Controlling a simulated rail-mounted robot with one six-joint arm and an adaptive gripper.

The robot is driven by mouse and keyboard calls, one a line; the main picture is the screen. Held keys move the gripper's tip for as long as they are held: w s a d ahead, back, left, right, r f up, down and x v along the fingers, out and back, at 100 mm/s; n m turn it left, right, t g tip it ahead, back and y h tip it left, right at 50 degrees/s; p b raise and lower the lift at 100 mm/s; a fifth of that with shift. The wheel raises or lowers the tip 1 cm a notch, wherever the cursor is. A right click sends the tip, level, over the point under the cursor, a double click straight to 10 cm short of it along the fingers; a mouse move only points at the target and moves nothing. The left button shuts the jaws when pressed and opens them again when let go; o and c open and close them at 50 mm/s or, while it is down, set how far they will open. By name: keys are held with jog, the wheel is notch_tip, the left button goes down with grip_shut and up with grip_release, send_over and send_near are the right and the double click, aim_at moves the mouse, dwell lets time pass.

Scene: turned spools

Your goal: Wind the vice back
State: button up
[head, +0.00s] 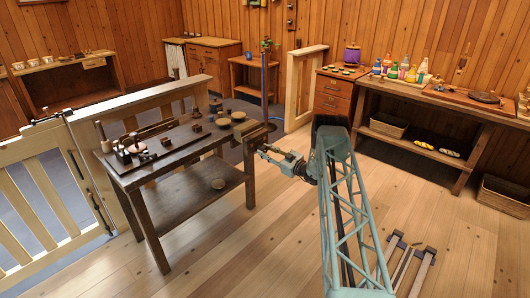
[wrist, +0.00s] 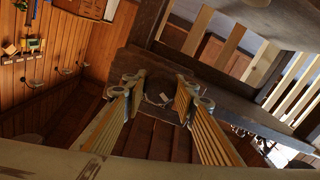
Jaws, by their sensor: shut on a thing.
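The vice (head: 256,134) is at the right end of the dark workbench (head: 172,150); its wooden jaw shows just above and behind my gripper. My gripper (head: 266,152) reaches in from the right, at the vice's front side. In the wrist view my gripper (wrist: 158,90) has its two fingers on either side of a small part at the vice's dark front face, and is shut on it. This appears to be the vice handle, but it is small and dark, and most of it is hidden by the fingers. How far the vice jaws stand apart cannot be told.
The bench top holds a tool stand, wooden blocks and round dishes (head: 238,116). A pale slatted fence (head: 40,190) runs along the left. A table with paint bottles (head: 410,74) stands at the right. Clamps (head: 405,262) lie on the floor; the floor between is clear.

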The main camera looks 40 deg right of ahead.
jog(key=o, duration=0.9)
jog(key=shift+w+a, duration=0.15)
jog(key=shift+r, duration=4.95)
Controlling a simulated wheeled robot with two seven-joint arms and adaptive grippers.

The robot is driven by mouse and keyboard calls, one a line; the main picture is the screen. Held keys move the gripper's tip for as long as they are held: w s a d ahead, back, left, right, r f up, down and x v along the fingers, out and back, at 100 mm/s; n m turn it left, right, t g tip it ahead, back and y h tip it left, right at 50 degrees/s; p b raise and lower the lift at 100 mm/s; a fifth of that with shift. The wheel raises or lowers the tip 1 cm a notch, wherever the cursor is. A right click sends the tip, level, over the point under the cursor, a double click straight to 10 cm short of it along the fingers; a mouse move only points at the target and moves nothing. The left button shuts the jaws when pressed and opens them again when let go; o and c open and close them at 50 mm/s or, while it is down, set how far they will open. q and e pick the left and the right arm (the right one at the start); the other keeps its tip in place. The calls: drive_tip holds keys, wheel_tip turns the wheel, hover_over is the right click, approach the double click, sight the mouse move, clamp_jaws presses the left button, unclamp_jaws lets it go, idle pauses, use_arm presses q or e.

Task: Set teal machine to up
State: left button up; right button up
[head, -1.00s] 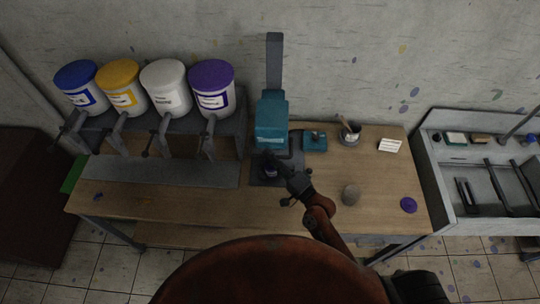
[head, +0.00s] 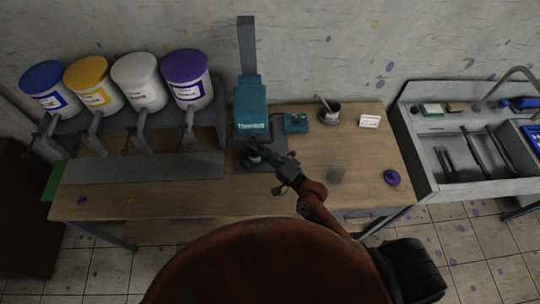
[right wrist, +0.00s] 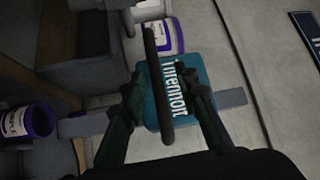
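The teal machine (head: 251,105) stands at the back of the wooden table, with a grey column behind its teal head and a dark base plate (head: 243,162) below. My right gripper (head: 262,154) is just in front of and below the teal head. In the right wrist view, its two fingers (right wrist: 160,92) are spread, with a dark bar (right wrist: 157,60) running between them in front of the teal head (right wrist: 175,80). I cannot tell whether the fingers touch the bar. A small object under the head is partly hidden by the gripper. My left gripper is not in view.
Several paint buckets, including a purple one (head: 187,80), stand on a grey rack at left. A small teal block (head: 295,123), a brush cup (head: 330,112), a white card (head: 370,121) and a purple disc (head: 391,178) lie on the table. A sink (head: 425,150) is at right.

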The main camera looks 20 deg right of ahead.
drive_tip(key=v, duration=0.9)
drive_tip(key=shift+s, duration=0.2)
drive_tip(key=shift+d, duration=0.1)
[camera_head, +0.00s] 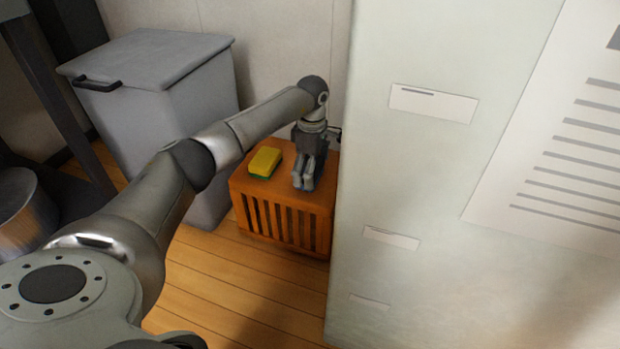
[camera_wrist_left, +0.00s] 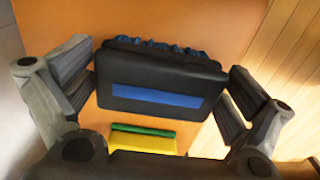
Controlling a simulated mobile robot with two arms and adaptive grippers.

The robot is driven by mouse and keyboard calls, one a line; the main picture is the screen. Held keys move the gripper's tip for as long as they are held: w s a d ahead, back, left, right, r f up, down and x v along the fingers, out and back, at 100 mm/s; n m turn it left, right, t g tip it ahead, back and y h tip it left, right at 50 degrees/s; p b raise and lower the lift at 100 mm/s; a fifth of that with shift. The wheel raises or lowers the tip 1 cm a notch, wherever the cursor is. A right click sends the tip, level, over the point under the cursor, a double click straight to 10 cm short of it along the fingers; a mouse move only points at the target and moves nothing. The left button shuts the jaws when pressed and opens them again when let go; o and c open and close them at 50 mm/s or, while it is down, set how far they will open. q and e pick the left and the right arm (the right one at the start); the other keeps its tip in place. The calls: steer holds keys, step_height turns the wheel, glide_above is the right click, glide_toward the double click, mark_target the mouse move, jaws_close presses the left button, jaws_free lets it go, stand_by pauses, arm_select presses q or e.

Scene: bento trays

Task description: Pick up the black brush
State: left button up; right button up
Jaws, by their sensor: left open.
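The black brush (camera_wrist_left: 160,78) has a blue stripe on its side and blue bristles along its far edge. In the left wrist view it lies between the two spread fingers of my left gripper (camera_head: 303,182), with the orange crate top behind it. The fingers are open, one on each side of the brush, and do not appear closed on it. In the head view the gripper points down over the crate's right part, and I cannot make out the brush there. My right gripper is in neither view.
A yellow and green sponge (camera_head: 265,162) lies on the slatted orange wooden crate (camera_head: 285,222), left of my gripper. A grey lidded bin (camera_head: 150,110) stands to the left. A tall pale cabinet (camera_head: 400,180) stands close on the right. Wooden floor (camera_head: 240,300) is open in front.

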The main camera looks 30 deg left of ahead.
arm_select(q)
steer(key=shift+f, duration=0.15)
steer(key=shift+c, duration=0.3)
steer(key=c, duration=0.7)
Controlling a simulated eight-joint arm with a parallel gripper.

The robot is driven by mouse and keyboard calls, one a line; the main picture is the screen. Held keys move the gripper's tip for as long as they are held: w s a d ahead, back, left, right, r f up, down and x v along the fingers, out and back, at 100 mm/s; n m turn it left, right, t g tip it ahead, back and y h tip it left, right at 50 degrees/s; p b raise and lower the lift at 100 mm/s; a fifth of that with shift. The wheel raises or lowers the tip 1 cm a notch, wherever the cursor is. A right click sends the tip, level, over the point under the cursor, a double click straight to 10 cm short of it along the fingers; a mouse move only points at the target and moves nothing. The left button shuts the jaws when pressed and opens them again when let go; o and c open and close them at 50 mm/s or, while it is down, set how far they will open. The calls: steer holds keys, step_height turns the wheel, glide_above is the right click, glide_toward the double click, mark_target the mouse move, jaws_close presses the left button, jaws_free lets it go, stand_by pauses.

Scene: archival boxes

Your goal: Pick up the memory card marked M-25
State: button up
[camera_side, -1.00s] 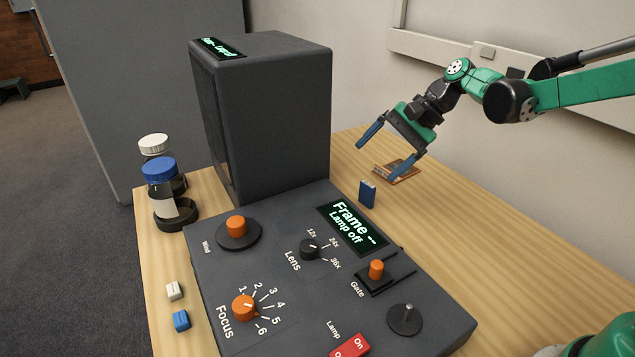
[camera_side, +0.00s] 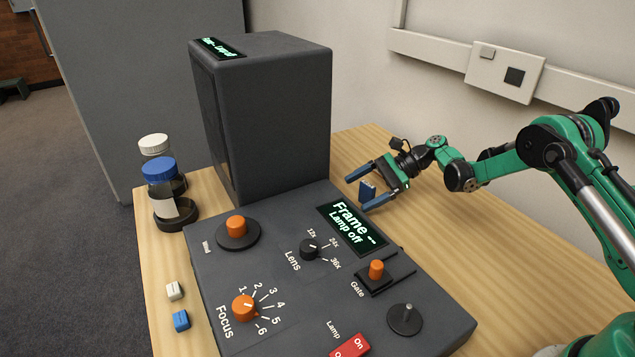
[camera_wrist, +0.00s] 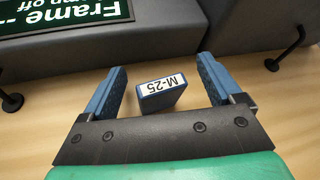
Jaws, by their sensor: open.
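The memory card (camera_side: 367,191) is a small blue block standing upright on the wooden table behind the console. In the wrist view the card (camera_wrist: 162,97) shows a white label reading M-25, upside down. My gripper (camera_side: 363,193) is open, its two blue fingers on either side of the card. In the wrist view my gripper (camera_wrist: 160,80) has a clear gap between each finger and the card, so neither finger touches it. The card's lower part is partly hidden in the side view.
The grey console (camera_side: 275,270) with knobs and a screen reading "Frame -- Lamp off" (camera_side: 351,227) lies just in front of the gripper. A tall dark housing (camera_side: 265,115) rises to the left. Two lidded jars (camera_side: 162,172) and small white and blue blocks (camera_side: 180,320) are further left.

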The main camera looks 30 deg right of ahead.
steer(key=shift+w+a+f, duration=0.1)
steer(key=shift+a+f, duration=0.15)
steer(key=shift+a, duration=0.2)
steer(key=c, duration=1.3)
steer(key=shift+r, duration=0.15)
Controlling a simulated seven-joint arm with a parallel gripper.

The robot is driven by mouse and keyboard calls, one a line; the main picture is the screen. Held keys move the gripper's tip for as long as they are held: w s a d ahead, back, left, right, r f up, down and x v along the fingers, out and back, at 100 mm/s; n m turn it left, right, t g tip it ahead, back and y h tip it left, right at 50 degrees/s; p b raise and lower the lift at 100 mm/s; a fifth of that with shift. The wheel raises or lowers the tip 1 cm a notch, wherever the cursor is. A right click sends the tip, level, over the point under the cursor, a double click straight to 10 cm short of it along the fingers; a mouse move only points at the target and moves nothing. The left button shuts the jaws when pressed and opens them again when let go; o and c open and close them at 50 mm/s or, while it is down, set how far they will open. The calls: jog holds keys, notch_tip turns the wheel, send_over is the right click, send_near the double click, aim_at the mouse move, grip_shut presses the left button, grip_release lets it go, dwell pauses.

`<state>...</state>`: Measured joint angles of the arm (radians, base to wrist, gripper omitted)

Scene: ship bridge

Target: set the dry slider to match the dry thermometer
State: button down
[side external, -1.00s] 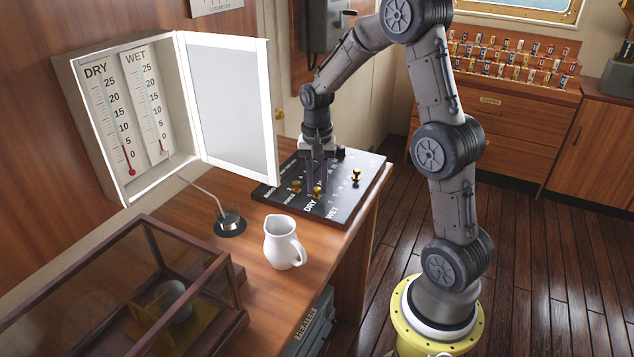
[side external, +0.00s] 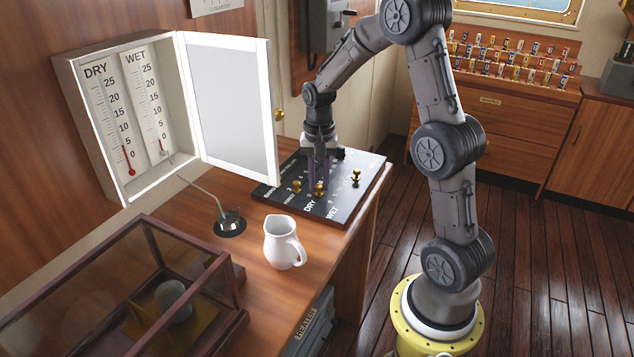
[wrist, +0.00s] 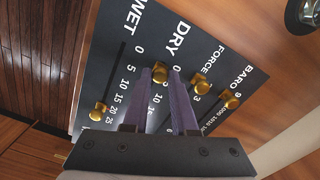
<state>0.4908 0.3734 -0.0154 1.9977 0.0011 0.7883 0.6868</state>
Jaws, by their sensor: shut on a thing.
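The dry thermometer (side external: 127,160) hangs in the open white-framed case at the left, beside the wet one (side external: 160,140). Its short red column ends low on the scale, roughly between 0 and 5. The dark slider board (side external: 343,213) lies on the desk. My gripper (wrist: 162,71) points down at it, its fingers closed around the brass dry slider knob (wrist: 160,72). The knob also shows in the side view (side external: 319,188). It sits near the 0 end of the DRY scale; the fingers hide part of that scale, so the exact value is unclear.
The wet knob (wrist: 98,112) stands apart to the left in the wrist view. The force knob (wrist: 200,84) is close right of my fingers, with the baro knob (wrist: 231,100) beyond.

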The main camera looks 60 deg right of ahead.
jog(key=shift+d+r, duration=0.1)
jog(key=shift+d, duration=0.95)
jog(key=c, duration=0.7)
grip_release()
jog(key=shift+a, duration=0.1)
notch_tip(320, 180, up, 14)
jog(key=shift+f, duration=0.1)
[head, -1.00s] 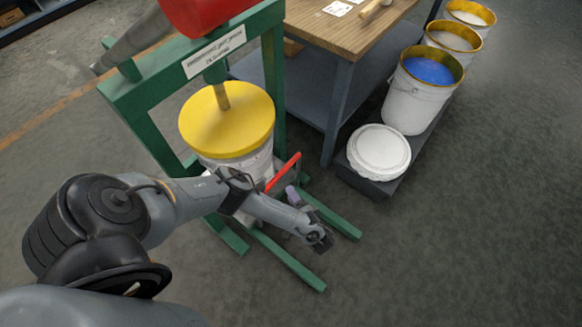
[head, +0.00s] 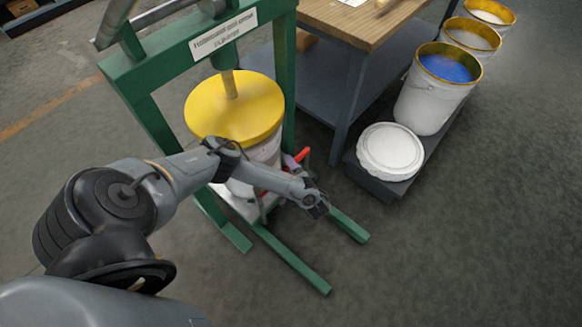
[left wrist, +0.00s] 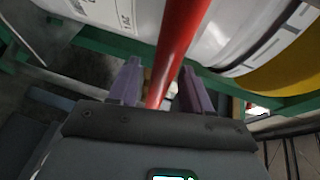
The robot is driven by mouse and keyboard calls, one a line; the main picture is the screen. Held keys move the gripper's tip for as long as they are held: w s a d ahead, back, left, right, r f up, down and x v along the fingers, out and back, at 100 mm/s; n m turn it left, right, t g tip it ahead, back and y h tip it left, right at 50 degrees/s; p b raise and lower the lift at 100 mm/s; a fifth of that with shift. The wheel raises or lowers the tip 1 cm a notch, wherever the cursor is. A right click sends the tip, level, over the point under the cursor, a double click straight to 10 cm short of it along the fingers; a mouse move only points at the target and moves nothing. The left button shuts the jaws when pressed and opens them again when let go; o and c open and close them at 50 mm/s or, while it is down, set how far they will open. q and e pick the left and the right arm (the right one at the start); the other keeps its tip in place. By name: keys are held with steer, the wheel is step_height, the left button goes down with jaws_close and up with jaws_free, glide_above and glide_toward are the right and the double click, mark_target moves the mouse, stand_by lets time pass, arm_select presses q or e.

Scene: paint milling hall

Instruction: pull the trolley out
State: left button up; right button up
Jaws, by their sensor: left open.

§ **Your task**
Only the lines between the line with "[camera_head, +0.00s]" and the line with "Controlling a simulated mobile", inclusive, should be reproduced, exactly as written and without pictures.

§ **Correct result**
[camera_head, +0.00s] 
[camera_wrist_left, +0.00s] 
Controlling a simulated mobile robot with two arms and adaptive grippers.

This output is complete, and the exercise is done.